Unemployed Law Grads Demand Tuition Refunds in Class Actions Seeking $450 Million

Recent graduates of two law schools—Thomas M. Cooley Law School and New York Law School (NYLS)—are collectively seeking $450 million in class actions that allege the schools misrepresented employment and salary statistics in order to attract students.  The Cooley case was filed in the Western District of Michigan and the NYLS case was filed in the Supreme Court of New York County.  In an interesting twist, the New York firm representing the plaintiffs, Kurzon Strauss, is itself being sued by Cooley for defamation, with the school alleging that, in the course of finding named plaintiffs for the misrepresentation class action, Kurzon Strauss damaged the school’s reputation. 
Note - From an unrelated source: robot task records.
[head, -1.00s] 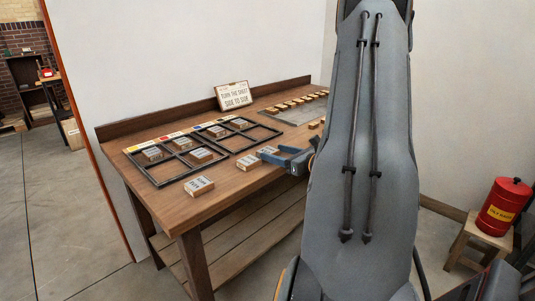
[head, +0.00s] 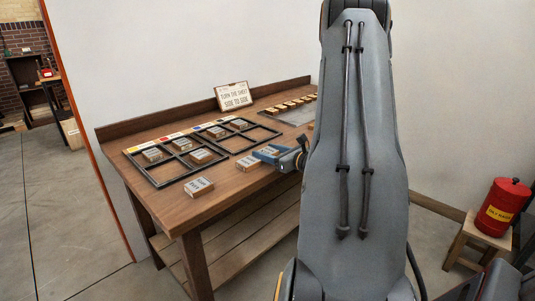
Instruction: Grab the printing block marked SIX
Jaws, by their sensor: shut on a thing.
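Three loose wooden printing blocks with grey lettered tops are near the front edge of the workbench: one at the front left (head: 199,188), a middle one (head: 246,164) and a right one (head: 269,150). Their lettering is too small to read, so I cannot tell which is marked SIX. My gripper (head: 265,155) has blue jaws and is low over the bench, right of the middle block. It is shut on the right block, which shows partly behind the jaws. I cannot tell whether that block is clear of the bench top.
Black frames (head: 166,183) on the workbench (head: 227,190) hold several similar blocks. A sign (head: 232,96) stands at the back. A grey plate (head: 297,117) with small wooden pieces is at the far right. A red can (head: 502,207) sits on a stool. My arm hides the bench's right end.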

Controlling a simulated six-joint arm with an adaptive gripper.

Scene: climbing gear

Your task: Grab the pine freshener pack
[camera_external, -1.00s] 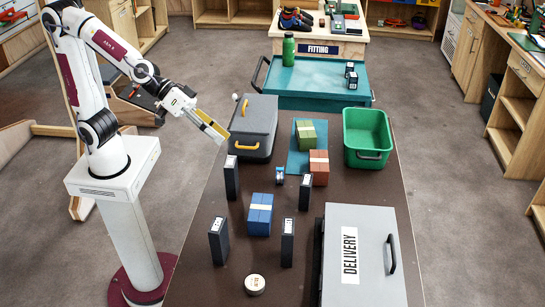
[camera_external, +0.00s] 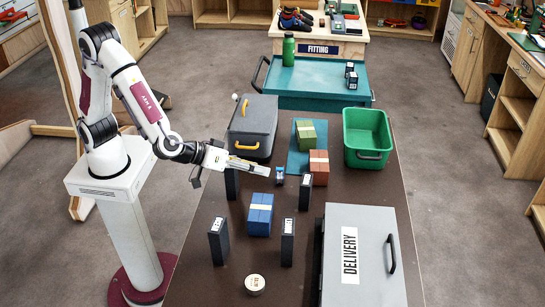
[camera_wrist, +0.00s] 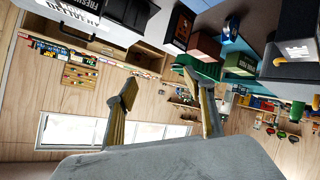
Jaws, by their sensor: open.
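A green pack (camera_external: 306,134) with a pale band sits on the teal mat, beyond and to the right of my gripper. The green pack also shows in the wrist view (camera_wrist: 240,64). I cannot read a pine label. A terracotta pack (camera_external: 319,170) and a blue pack (camera_external: 259,215) stand on the table.
Several upright black boxes (camera_external: 287,245) stand around the blue pack. A grey case (camera_external: 253,118) with yellow handles is behind my gripper. A green crate (camera_external: 368,135) is at back right, a grey DELIVERY box (camera_external: 365,255) at front right. A small blue-and-white item (camera_external: 280,175) is near my fingertips.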

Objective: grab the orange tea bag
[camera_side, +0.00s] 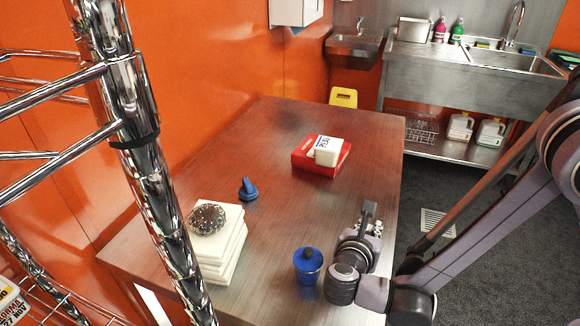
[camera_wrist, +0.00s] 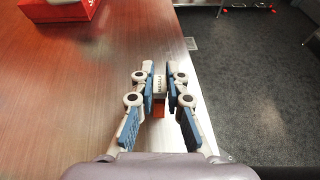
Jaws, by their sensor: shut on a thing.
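My gripper (camera_side: 370,217) is low over the right part of the metal table (camera_side: 290,260), near its right edge. In the wrist view its two fingers (camera_wrist: 160,82) are closed on a small packet, the orange tea bag (camera_wrist: 158,112). Its upper part is white with dark lettering and its lower part is orange. The fingers hide its sides. In the side view I cannot make out the tea bag behind the gripper. I cannot tell whether it touches the table.
A blue cup (camera_side: 308,268) stands close left of my gripper. A red box (camera_side: 306,160) with a white packet (camera_side: 327,151) on it lies farther back. A blue object (camera_side: 248,190) and white stacked plates (camera_side: 220,262) with a dark round item are left. The table's middle is clear.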

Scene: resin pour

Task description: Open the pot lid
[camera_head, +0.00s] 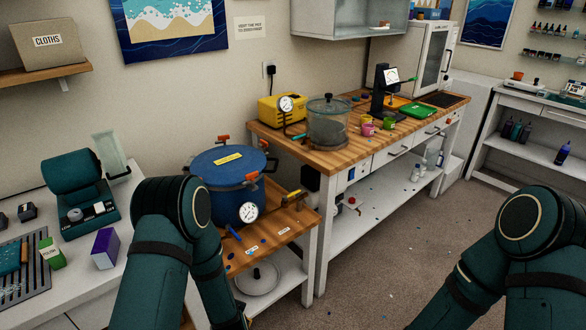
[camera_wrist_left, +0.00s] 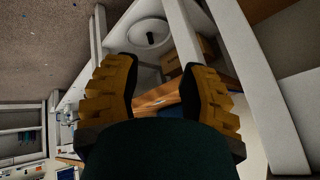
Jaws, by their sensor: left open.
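The blue pot (camera_head: 224,203) stands on a wooden-topped cart. Its blue lid (camera_head: 218,157) sits on top with a yellow label, and red-orange clamps show around the rim. A round gauge (camera_head: 248,212) is on the pot's front. My left arm covers part of the pot's left side. My left gripper is mostly below the bottom edge of the head view. In the left wrist view, its two ridged yellow fingers (camera_wrist_left: 155,88) are spread apart with nothing held between them, away from the lid. My right arm shows at the right, but its gripper is out of view.
The cart top (camera_head: 265,240) carries small loose items in front of the pot. A pale round dish with a dark knob (camera_head: 257,277) lies on its lower shelf. A glass chamber (camera_head: 329,122) and yellow pump (camera_head: 281,108) stand on the workbench behind. Floor to the right is open.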

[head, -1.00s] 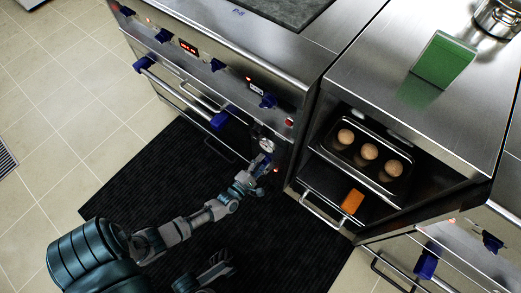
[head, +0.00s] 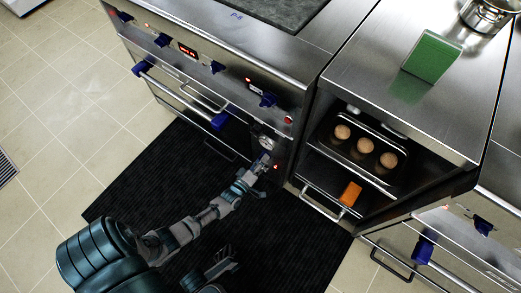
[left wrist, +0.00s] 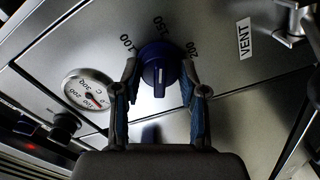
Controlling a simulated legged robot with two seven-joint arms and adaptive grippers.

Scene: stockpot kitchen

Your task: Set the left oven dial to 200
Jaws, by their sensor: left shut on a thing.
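The blue oven dial (left wrist: 160,72) sits on the steel panel in the left wrist view, with the marks 100, 150 and 200 around its upper side. A short white line shows on its face; I cannot tell which number it stands for. My left gripper (left wrist: 160,84) has one finger on each side of the dial and is shut on it. In the head view my left gripper (head: 265,164) reaches the oven's lower front, mostly hiding the dial. Part of what looks like my right gripper (head: 222,262) shows low in the head view, its jaws unclear.
A round gauge (left wrist: 88,90) and a black knob (left wrist: 65,125) lie left of the dial; a VENT label (left wrist: 244,38) is to its right. An open compartment (head: 330,180) with a tray of round brown items stands right of the oven. A dark mat (head: 150,185) covers the floor.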

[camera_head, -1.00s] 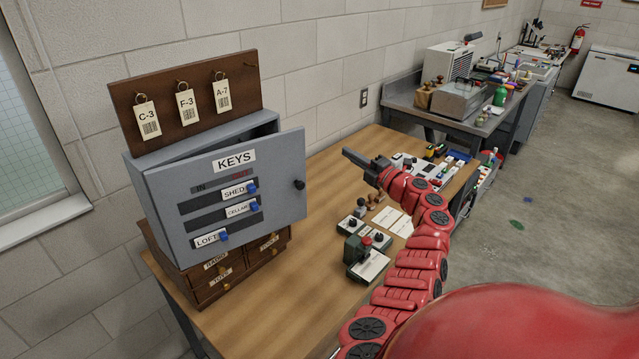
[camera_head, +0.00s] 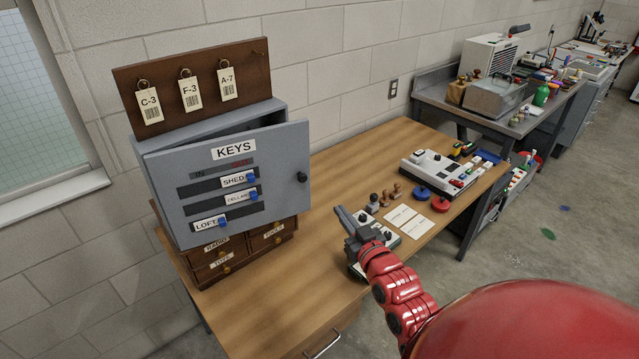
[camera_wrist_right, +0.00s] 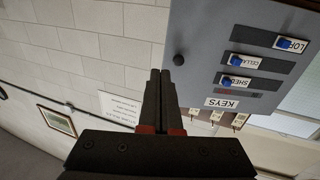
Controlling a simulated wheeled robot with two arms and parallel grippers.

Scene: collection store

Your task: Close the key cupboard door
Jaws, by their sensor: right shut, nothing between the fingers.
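The grey key cupboard (camera_head: 139,185) stands on a small wooden drawer unit. Its door (camera_head: 280,150), labelled KEYS, is partly open, with a dark gap along the top and its free edge at the right. A black knob (camera_head: 302,178) sits near that edge. My left gripper is not in view.
The drawer unit (camera_head: 205,272) is under the cupboard. A board with key tags (camera_head: 190,58) rises behind. Stamps (camera_head: 385,194), white cards (camera_head: 408,221) and a white device (camera_head: 437,170) lie on the wooden table (camera_head: 265,315). The table between cupboard and gripper is clear.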

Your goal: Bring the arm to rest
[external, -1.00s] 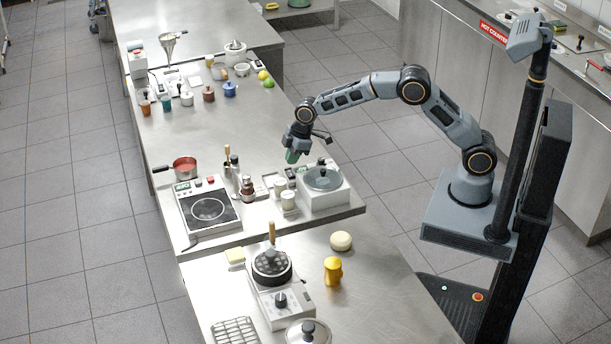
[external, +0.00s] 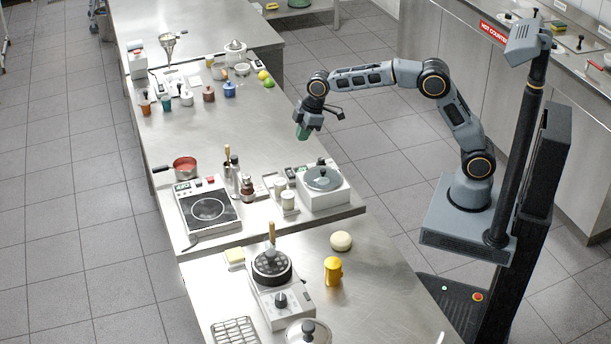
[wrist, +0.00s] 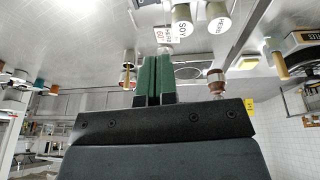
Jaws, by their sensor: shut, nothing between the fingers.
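My gripper (external: 302,133) hangs at the end of my bent arm, above the right edge of the steel counter (external: 225,135) in the external view. Its green fingers point down. In the wrist view the green fingers (wrist: 155,82) lie side by side, shut, with nothing between them. The gripper is clear of the counter and touches nothing that I can see.
A covered round-plate appliance (external: 324,181), white pots (external: 287,200), bottles (external: 247,188) and a hotplate (external: 208,209) stand below and nearer the camera. Small coloured cups (external: 209,94) stand at the back left. The counter's middle is fairly clear.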

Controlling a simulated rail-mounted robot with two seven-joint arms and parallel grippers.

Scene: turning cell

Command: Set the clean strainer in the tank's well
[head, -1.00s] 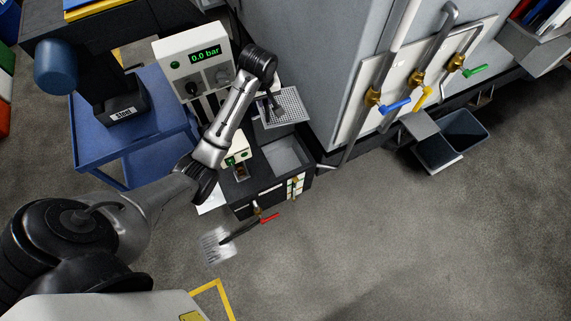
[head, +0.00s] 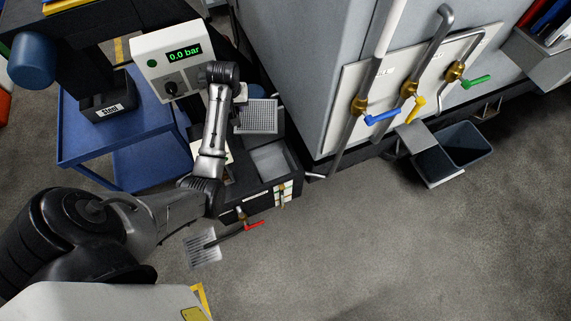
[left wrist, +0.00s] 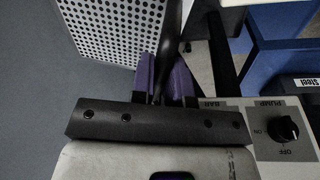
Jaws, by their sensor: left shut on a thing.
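The clean strainer (head: 257,116) is a light grey perforated square piece, held up above the back of the tank (head: 255,197). My left gripper (head: 240,92) is at the strainer's upper left edge. In the left wrist view its purple fingers (left wrist: 164,78) are shut on a thin dark handle, with the strainer's perforated face (left wrist: 115,28) just beyond at upper left. The tank is a dark box; its well, a pale grey square opening (head: 270,160), lies just below the strainer in the head view. The strainer is apart from the well. My right gripper is not in view.
A control box (head: 172,62) reading 0.0 bar stands behind my left forearm. A blue cart (head: 85,160) is at left. A grey cabinet with valve levers (head: 384,116) stands right of the tank. A red-handled valve (head: 253,224) sticks out near a floor grate (head: 203,246).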

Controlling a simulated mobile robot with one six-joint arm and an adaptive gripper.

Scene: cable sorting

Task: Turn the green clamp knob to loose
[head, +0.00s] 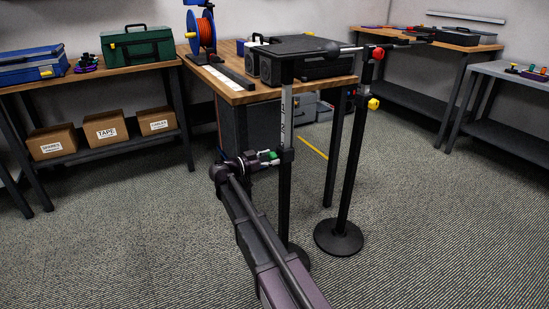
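The green clamp knob (272,155) sits low on the nearer upright stand (286,120), a pole with a silver upper section and a dark lower part. My gripper (265,159) is at the green knob, reaching it from the left, with its fingers close to or around it. The fingers are too small and overlapped to tell whether they touch or grip the knob. My arm comes up from the bottom of the picture. The knob's turn position cannot be read.
A second black stand (353,165) with a red knob (378,53) and a yellow knob (373,103) stands to the right on a round base. A wooden workbench (232,90) carrying black equipment (310,68) is just behind. Open carpet lies left and right.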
Cooley consistently has among the highest admission rates of the country’s 200 ABA-accredited law schools, and in the twelfth edition of the law school ranking book, Judging the Law Schools, Cooley ranks second, to Harvard, and comfortably ahead of Yale (#10), Stanford (#30), and fellow defendant NYLS (#62).  Some have questioned the objectivity of these rankings, which are authored by a founder of Cooley Law School along with its current President and Dean. 

Both schools (along with Thomas Jefferson law school, defendant in a class action filed earlier this year) are alleged to have inflated their post-graduation employment statistics by hiring their own graduates, excluding from the statistics graduates who did not respond to employment surveys, and classifying graduates with part-time or contract positions as being “fully employed.”

In defending against the misrepresentation claims, the law schools are expected to rely on the American Bar Association’s liberal definition of “employed,” which makes no distinction between law-related jobs and all others, including the barista and telemarketing positions that recent law school graduates appear to land with some frequency.